Provided data:
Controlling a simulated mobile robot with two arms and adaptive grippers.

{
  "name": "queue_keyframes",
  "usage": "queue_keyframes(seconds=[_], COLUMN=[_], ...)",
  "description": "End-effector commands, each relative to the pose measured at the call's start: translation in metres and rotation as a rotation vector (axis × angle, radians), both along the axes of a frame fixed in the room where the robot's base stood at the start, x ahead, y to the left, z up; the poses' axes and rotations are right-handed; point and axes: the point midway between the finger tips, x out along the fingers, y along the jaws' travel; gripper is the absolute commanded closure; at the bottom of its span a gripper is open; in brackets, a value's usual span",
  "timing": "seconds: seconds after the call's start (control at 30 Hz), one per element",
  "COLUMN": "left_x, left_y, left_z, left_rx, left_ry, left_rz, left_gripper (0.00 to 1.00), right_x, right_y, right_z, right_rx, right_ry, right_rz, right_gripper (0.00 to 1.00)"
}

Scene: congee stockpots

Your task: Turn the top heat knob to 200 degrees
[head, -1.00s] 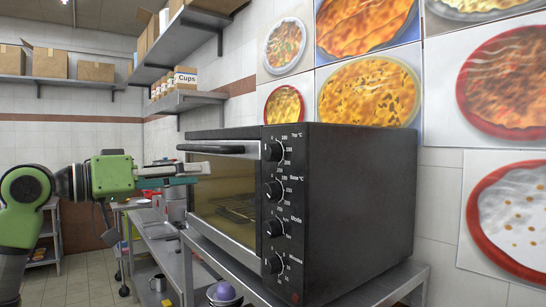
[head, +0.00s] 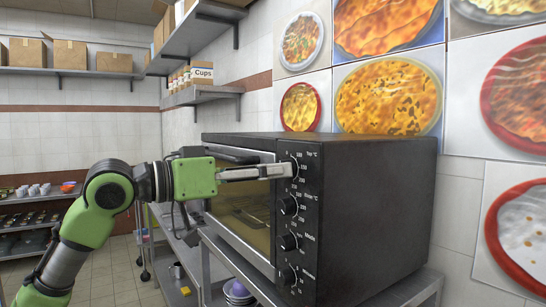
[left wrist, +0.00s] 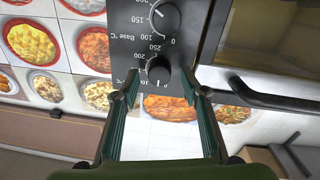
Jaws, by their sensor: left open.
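The black oven (head: 370,210) has a column of dark knobs on its front right panel. In the left wrist view, turned upside down, the top heat knob (left wrist: 158,68) sits between the two fingers of my left gripper (left wrist: 160,76). The fingers are apart, one on each side of it; I cannot tell if they touch it. In the head view my left gripper (head: 287,171) reaches the top of the panel and hides most of that knob. The knob's exact setting is hard to read. My right gripper is not in view.
The base heat knob (head: 289,206) is just below, and it shows in the left wrist view (left wrist: 163,17). The mode knob (head: 289,242) and lowest knob (head: 287,276) are further down. The oven door handle (left wrist: 270,98) is close beside the gripper. The oven stands on a metal table.

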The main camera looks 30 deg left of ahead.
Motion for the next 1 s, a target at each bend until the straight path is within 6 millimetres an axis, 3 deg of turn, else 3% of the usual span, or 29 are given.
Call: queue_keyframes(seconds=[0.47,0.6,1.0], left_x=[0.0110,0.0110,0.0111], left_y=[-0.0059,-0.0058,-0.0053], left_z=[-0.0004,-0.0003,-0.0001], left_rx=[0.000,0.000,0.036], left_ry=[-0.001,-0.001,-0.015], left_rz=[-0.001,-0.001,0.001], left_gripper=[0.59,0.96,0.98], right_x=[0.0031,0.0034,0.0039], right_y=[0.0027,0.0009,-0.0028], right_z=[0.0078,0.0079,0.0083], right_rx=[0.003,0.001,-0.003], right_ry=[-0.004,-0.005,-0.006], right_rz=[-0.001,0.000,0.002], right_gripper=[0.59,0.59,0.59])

Written problem: Transcribe, exactly as written, the lines starting at the one with "Your task: Turn" and ending at the one with "[left wrist, +0.00s]", and nothing more. Pictures are not part of the copy.

Task answer:
Your task: Turn the top heat knob to 200 degrees
[head, -1.00s] 
[head, +0.00s] 
[left wrist, +0.00s] 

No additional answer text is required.